Themes and Meanings (Masterplots II: American Fiction Series, Revised Edition)
Ignatius’s “worldview,” which he is convinced is very original, embraces such standard ideas of medievalism as Boethius’s wheel of Fortune, which in Ignatius’s mind excuses laziness (all failures are already determined). It also includes most of the canards of modernism. His highly ahistorical vision of the Middle Ages as “a period in which the western world had enjoyed order, tranquility, unity, and oneness with its True God and Trinity” is a sort of bastardization of the vision of the Middle Ages developed by John Ruskin, Henry Adams, and T. S. Elliot. He echoes with comic hyperbole the standard modernist sentiment that contemporary technological society (symbolized in the mind of Ignatius by the Scenicruiser ride he took to Baton Rouge to interview for a teaching job) is “the vortex of the whirlpool of despair,” and he glibly identifies himself with Marcel Proust’s imaginative seclusion and with Kurtz in Joseph Conrad’s Heart of Darkness when, during that one departure from New Orleans to search for a teaching position, “he was faced with the ultimate horror”—work. The novel’s central theme is the necessity of individual effort, and Ignatius exploits references to despair in modern literature as excuses to reject industrial society because that society demands what Ignatius calls “the perversion of having to GO TO WORK.” He gives his fundamental laziness away when, in explaining his preference for New Orleans, he describes it as “a comfortable metropolis which has a certain apathy and stagnation which I find inoffensive.”

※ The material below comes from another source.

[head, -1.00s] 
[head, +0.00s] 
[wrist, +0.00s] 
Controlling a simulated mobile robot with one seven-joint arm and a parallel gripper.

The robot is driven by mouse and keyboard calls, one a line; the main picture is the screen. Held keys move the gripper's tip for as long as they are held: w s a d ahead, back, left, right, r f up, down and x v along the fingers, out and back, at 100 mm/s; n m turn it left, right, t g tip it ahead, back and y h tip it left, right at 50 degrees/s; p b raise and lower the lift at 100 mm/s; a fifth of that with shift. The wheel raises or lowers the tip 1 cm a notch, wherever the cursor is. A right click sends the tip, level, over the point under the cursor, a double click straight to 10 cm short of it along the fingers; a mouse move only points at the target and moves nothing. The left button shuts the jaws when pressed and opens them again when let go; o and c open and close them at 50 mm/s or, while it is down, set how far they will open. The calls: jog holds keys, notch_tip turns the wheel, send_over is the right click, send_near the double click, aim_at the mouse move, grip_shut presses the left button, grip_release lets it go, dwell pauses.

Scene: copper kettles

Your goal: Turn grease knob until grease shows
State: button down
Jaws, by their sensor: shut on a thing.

The novel’s comedy depends repeatedly on the way Ignatius will expend almost unlimited energy, ingenuity, and low cunning to protect his sloth. The book is a send-up of the intellectual self-congratulation and readiness to despair that is promoted by what Saul Bellow calls “the Waste Land mentality,” and, by contrast, it is a celebration of the diversity and crude comic energy that even an “apathetic” city such as New Orleans can contain.
Ignatius is ultimately spared the imprisonment and humiliation that he appears to deserve because his sloth is less powerful than his instinct for self-preservation. His willingness to depart from his room, that travesty of a Proustian monastic cell, and to face adventure and risk in a larger world, symbolically justifies his continued life at large.